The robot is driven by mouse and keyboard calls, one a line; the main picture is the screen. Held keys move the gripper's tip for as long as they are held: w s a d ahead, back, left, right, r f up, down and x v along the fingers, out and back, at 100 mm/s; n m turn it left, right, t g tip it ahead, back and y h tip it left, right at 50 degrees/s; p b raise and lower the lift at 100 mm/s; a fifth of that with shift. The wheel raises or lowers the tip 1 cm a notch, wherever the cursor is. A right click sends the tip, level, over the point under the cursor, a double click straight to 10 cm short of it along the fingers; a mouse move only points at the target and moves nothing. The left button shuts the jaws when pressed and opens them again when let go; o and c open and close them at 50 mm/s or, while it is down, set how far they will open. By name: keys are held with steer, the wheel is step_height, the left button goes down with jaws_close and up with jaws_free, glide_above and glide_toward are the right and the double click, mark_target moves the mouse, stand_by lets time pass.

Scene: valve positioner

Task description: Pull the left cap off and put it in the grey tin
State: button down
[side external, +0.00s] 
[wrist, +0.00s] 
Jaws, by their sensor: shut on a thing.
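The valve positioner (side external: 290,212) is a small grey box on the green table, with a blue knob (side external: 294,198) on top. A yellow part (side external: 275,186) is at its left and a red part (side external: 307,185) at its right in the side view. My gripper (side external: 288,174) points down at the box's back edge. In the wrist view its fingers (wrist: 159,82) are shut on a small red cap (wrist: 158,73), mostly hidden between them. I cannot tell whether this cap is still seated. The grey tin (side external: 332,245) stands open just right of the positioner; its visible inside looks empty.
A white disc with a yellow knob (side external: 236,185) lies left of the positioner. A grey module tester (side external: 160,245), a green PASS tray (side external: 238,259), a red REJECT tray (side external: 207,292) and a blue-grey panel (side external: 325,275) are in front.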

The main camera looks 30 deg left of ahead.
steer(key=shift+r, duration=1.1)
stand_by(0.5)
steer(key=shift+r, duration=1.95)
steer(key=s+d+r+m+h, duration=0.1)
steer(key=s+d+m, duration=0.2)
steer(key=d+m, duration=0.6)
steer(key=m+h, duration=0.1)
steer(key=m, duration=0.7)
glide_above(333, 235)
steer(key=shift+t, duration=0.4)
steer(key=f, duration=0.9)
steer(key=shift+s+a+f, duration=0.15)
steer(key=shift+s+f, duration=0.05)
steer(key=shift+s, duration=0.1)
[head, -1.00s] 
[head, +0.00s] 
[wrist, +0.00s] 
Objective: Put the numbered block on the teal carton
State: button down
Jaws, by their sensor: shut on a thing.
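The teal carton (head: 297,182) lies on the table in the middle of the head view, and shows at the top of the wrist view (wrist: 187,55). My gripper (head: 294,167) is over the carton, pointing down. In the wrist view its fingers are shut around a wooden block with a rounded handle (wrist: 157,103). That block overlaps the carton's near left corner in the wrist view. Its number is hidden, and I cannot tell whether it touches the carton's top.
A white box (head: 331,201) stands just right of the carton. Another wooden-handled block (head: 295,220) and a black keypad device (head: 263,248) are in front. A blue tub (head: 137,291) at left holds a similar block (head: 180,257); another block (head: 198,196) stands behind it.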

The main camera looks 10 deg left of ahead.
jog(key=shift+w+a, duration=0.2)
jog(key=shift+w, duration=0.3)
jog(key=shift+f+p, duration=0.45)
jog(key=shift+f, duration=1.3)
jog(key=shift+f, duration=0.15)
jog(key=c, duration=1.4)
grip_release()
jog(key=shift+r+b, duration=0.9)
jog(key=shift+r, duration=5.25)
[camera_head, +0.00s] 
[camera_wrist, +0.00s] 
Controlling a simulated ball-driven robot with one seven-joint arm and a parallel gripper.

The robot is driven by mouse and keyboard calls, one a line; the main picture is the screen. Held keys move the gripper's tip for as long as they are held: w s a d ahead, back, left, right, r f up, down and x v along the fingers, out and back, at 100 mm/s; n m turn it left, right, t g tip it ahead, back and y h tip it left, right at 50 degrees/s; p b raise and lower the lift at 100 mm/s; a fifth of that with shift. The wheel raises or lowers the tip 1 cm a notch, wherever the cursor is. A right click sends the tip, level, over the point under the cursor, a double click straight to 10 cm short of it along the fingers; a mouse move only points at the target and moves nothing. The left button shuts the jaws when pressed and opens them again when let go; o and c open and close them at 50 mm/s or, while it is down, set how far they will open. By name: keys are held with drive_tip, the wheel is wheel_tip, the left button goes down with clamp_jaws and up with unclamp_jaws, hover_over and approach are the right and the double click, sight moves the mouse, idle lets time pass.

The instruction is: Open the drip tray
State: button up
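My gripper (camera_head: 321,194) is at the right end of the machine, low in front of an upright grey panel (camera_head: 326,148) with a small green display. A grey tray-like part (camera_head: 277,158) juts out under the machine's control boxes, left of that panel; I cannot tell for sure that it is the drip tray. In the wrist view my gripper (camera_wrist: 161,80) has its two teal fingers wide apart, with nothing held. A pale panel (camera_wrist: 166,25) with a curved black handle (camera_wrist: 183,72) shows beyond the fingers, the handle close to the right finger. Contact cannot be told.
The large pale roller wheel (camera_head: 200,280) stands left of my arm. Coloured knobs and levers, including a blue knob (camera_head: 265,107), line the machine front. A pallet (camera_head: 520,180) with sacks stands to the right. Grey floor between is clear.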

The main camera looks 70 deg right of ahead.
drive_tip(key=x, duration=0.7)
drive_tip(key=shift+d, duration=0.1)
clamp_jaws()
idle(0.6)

========

- _Objective_: Write out every record, exactly as written.

- _Answer in full_:
The robot is driven by mouse and keyboard calls, one a line; the main picture is the screen. Held keys move the gripper's tip for as long as they are held: w s a d ahead, back, left, right, r f up, down and x v along the fingers, out and back, at 100 mm/s; n m turn it left, right, t g tip it ahead, back and y h tip it left, right at 50 degrees/s; p b raise and lower the lift at 100 mm/s; a fifth of that with shift. The wheel raises or lowers the tip 1 cm a notch, wherever the cursor is. A right click sends the tip, level, over the point under the cursor, a double click straight to 10 cm short of it along the fingers; a mouse move only points at the target and moves nothing. The left button shuts the jaws when pressed and opens them again when let go; o and c open and close them at 50 mm/s or, while it is down, set how far they will open. By name: keys are held with steer, the wheel is step_height, the left button goes down with jaws_close and up with jaws_free, glide_above and glide_toward are the right and the double click, mark_target moves the mouse, stand_by lets time pass.

Scene: valve positioner

Task description: Pull the left cap off and put it in the grey tin
State: button down
[side external, +0.00s] 
[wrist, +0.00s] 
Jaws, by their sensor: shut on a thing.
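The valve positioner (side external: 290,212) is a small grey box on the green table, with a blue knob (side external: 294,198) on top. A yellow part (side external: 275,186) is at its left and a red part (side external: 307,185) at its right in the side view. My gripper (side external: 288,174) points down at the box's back edge. In the wrist view its fingers (wrist: 159,82) are shut on a small red cap (wrist: 158,73), mostly hidden between them. I cannot tell whether this cap is still seated. The grey tin (side external: 332,245) stands open just right of the positioner; its visible inside looks empty.
A white disc with a yellow knob (side external: 236,185) lies left of the positioner. A grey module tester (side external: 160,245), a green PASS tray (side external: 238,259), a red REJECT tray (side external: 207,292) and a blue-grey panel (side external: 325,275) are in front.

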The main camera looks 30 deg left of ahead.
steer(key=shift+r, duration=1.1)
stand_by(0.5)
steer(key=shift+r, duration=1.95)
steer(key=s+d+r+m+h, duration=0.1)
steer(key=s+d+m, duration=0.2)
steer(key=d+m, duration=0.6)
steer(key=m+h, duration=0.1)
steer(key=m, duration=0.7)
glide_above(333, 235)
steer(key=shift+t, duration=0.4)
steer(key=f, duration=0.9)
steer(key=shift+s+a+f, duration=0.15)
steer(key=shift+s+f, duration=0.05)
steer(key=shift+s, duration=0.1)
[head, -1.00s] 
[head, +0.00s] 
[wrist, +0.00s] 
Objective: Put the numbered block on the teal carton
State: button down
Jaws, by their sensor: shut on a thing.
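The teal carton (head: 297,182) lies on the table in the middle of the head view, and shows at the top of the wrist view (wrist: 187,55). My gripper (head: 294,167) is over the carton, pointing down. In the wrist view its fingers are shut around a wooden block with a rounded handle (wrist: 157,103). That block overlaps the carton's near left corner in the wrist view. Its number is hidden, and I cannot tell whether it touches the carton's top.
A white box (head: 331,201) stands just right of the carton. Another wooden-handled block (head: 295,220) and a black keypad device (head: 263,248) are in front. A blue tub (head: 137,291) at left holds a similar block (head: 180,257); another block (head: 198,196) stands behind it.

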The main camera looks 10 deg left of ahead.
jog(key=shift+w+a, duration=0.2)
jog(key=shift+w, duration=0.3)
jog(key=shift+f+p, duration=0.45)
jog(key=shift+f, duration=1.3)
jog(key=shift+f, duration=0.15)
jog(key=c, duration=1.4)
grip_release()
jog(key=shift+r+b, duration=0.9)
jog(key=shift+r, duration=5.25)
[camera_head, +0.00s] 
[camera_wrist, +0.00s] 
Controlling a simulated ball-driven robot with one seven-joint arm and a parallel gripper.

The robot is driven by mouse and keyboard calls, one a line; the main picture is the screen. Held keys move the gripper's tip for as long as they are held: w s a d ahead, back, left, right, r f up, down and x v along the fingers, out and back, at 100 mm/s; n m turn it left, right, t g tip it ahead, back and y h tip it left, right at 50 degrees/s; p b raise and lower the lift at 100 mm/s; a fifth of that with shift. The wheel raises or lowers the tip 1 cm a notch, wherever the cursor is. A right click sends the tip, level, over the point under the cursor, a double click straight to 10 cm short of it along the fingers; a mouse move only points at the target and moves nothing. The left button shuts the jaws when pressed and opens them again when let go; o and c open and close them at 50 mm/s or, while it is down, set how far they will open. By name: keys are held with drive_tip, the wheel is wheel_tip, the left button goes down with clamp_jaws and up with unclamp_jaws, hover_over and approach are the right and the double click, sight moves the mouse, idle lets time pass.

The instruction is: Open the drip tray
State: button up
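My gripper (camera_head: 321,194) is at the right end of the machine, low in front of an upright grey panel (camera_head: 326,148) with a small green display. A grey tray-like part (camera_head: 277,158) juts out under the machine's control boxes, left of that panel; I cannot tell for sure that it is the drip tray. In the wrist view my gripper (camera_wrist: 161,80) has its two teal fingers wide apart, with nothing held. A pale panel (camera_wrist: 166,25) with a curved black handle (camera_wrist: 183,72) shows beyond the fingers, the handle close to the right finger. Contact cannot be told.
The large pale roller wheel (camera_head: 200,280) stands left of my arm. Coloured knobs and levers, including a blue knob (camera_head: 265,107), line the machine front. A pallet (camera_head: 520,180) with sacks stands to the right. Grey floor between is clear.

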The main camera looks 70 deg right of ahead.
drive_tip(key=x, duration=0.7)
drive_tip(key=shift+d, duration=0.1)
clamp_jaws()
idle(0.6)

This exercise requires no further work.